What to do –
Pull out each line of the data that includes the word "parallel".

Provided material –

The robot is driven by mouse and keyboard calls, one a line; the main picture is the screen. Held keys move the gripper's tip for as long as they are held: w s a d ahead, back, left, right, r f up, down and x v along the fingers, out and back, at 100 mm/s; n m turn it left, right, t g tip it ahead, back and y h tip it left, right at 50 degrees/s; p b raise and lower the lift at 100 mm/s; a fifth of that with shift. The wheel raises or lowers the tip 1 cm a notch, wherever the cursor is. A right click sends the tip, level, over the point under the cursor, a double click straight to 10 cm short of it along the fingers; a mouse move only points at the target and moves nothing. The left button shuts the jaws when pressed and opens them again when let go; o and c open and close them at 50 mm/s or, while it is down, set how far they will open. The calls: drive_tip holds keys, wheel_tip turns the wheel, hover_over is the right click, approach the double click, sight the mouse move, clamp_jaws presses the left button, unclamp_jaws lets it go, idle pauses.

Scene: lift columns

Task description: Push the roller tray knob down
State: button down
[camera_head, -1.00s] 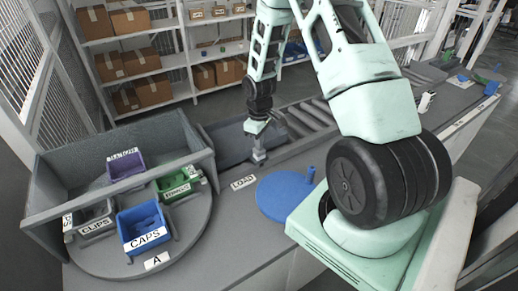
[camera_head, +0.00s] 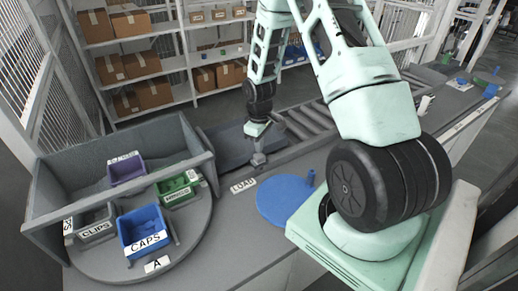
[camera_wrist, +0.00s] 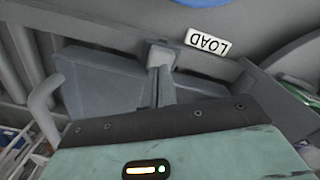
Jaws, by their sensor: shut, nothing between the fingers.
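My gripper (camera_head: 258,158) is shut and points down beside the roller lane, just behind the LOAD label (camera_head: 243,186). In the wrist view its closed fingers (camera_wrist: 163,62) reach toward the edge by the upside-down LOAD label (camera_wrist: 208,42). The dark grey tray (camera_head: 222,146) lies at the left end of the rollers (camera_head: 312,120); a grey panel that looks like it fills the wrist view's middle (camera_wrist: 105,78). I cannot clearly pick out the knob; it may be behind or under my fingertips. I cannot tell whether they touch it.
A round turntable (camera_head: 190,236) at left carries purple, green, blue and grey bins, with a grey wall (camera_head: 110,170) around its back. A blue disc (camera_head: 280,203) with a small post lies right of the LOAD label. Shelves with cardboard boxes (camera_head: 145,62) stand behind.

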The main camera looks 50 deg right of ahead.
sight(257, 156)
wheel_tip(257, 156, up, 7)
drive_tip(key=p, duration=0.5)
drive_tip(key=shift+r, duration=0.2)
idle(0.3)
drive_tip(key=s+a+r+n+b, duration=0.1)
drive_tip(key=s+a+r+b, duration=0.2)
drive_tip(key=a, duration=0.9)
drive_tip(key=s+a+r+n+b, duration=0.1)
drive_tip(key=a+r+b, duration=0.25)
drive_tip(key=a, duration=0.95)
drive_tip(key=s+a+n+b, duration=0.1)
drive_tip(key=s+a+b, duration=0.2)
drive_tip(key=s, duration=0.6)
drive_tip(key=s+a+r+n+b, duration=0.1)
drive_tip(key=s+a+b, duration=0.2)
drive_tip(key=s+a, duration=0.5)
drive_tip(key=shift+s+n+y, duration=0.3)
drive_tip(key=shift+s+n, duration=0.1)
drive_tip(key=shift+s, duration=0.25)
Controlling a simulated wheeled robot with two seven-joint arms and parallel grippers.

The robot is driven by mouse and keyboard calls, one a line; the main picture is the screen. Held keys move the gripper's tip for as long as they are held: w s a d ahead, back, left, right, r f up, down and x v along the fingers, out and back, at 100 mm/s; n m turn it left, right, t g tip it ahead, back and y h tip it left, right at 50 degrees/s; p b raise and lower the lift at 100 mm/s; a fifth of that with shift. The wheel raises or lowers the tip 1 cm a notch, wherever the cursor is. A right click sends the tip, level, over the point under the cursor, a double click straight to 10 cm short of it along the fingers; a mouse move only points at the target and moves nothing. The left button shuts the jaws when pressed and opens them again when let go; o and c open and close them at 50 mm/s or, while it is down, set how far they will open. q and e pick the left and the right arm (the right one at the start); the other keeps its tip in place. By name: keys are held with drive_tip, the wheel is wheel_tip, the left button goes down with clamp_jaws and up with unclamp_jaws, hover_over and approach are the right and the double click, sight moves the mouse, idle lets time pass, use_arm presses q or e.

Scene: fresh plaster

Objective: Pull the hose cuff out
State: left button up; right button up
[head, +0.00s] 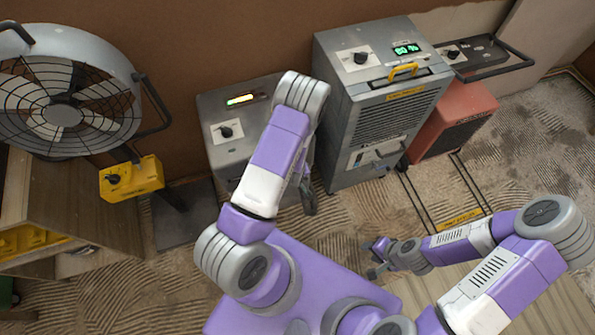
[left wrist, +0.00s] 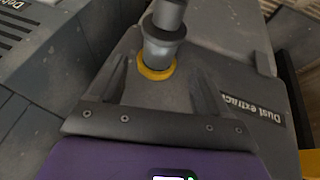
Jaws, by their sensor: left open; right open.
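The grey hose cuff (left wrist: 165,40) stands in a yellow-ringed port (left wrist: 157,68) on the dust extractor (left wrist: 225,70), in the left wrist view. My left gripper (left wrist: 158,82) is open, with a dark finger on either side of the cuff's base in the picture; I cannot tell whether they touch it. In the head view the dust extractor (head: 215,110) is the grey box with a lit bar and a dial. My left arm covers its right part, and I cannot make out the cuff there. My right gripper (head: 377,259) is open and empty, low over the floor.
A grey dehumidifier (head: 375,110) with a yellow handle stands close right of the extractor. A red heater (head: 452,118) is beyond it. A large fan (head: 65,105), a yellow control box (head: 131,180) and a wooden shelf (head: 110,215) are at left. Ridged floor lies in front.

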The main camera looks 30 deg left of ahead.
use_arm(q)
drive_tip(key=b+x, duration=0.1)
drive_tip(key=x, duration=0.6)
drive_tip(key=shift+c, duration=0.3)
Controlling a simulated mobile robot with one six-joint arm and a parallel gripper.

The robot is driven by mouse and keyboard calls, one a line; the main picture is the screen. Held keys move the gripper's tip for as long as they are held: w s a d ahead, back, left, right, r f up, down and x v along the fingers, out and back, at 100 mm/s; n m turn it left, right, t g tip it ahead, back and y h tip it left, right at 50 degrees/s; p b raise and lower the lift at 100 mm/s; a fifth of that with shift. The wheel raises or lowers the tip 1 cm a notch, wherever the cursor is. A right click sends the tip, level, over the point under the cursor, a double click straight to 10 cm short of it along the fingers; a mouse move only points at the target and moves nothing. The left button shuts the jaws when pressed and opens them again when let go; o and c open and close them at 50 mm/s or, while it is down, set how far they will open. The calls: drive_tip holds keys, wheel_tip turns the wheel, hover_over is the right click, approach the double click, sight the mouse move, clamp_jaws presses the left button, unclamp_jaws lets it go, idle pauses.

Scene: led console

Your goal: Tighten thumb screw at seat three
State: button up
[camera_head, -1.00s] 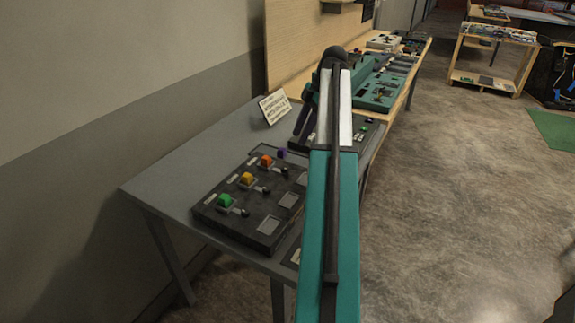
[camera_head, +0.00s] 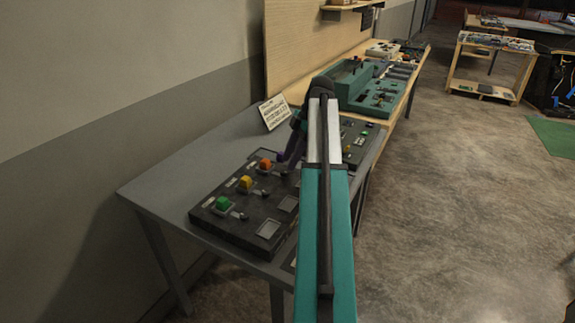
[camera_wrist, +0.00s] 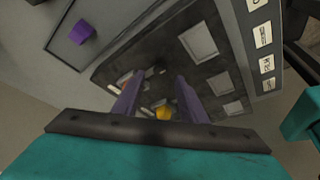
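The dark console (camera_head: 245,235) lies on the grey table, with a green block (camera_head: 223,203), a yellow block (camera_head: 246,183) and an orange block (camera_head: 265,164) in a row. A black thumb screw (camera_head: 284,174) sits beside the orange block, the third from the near end; seat numbers are unreadable. More screws stand beside the yellow block (camera_head: 265,192) and the green block (camera_head: 243,216). My gripper (camera_head: 288,159) is over the console's far end. In the wrist view its purple fingers (camera_wrist: 160,78) are apart, with a dark screw (camera_wrist: 152,72) showing between them. Contact cannot be told.
A purple block (camera_wrist: 82,32) sits on a grey surface beside the console in the wrist view. A white sign (camera_head: 274,112) stands at the table's back. A second panel (camera_head: 358,140) and a wooden bench with teal equipment (camera_head: 365,88) lie beyond.

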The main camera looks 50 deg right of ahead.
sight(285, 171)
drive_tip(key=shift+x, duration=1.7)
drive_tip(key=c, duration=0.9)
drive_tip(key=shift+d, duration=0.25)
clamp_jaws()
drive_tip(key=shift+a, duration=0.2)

Reply –
Controlling a simulated wheeled robot with two seven-joint arms and parallel grippers.
Controlling a simulated mobile robot with one six-joint arm and a parallel gripper.

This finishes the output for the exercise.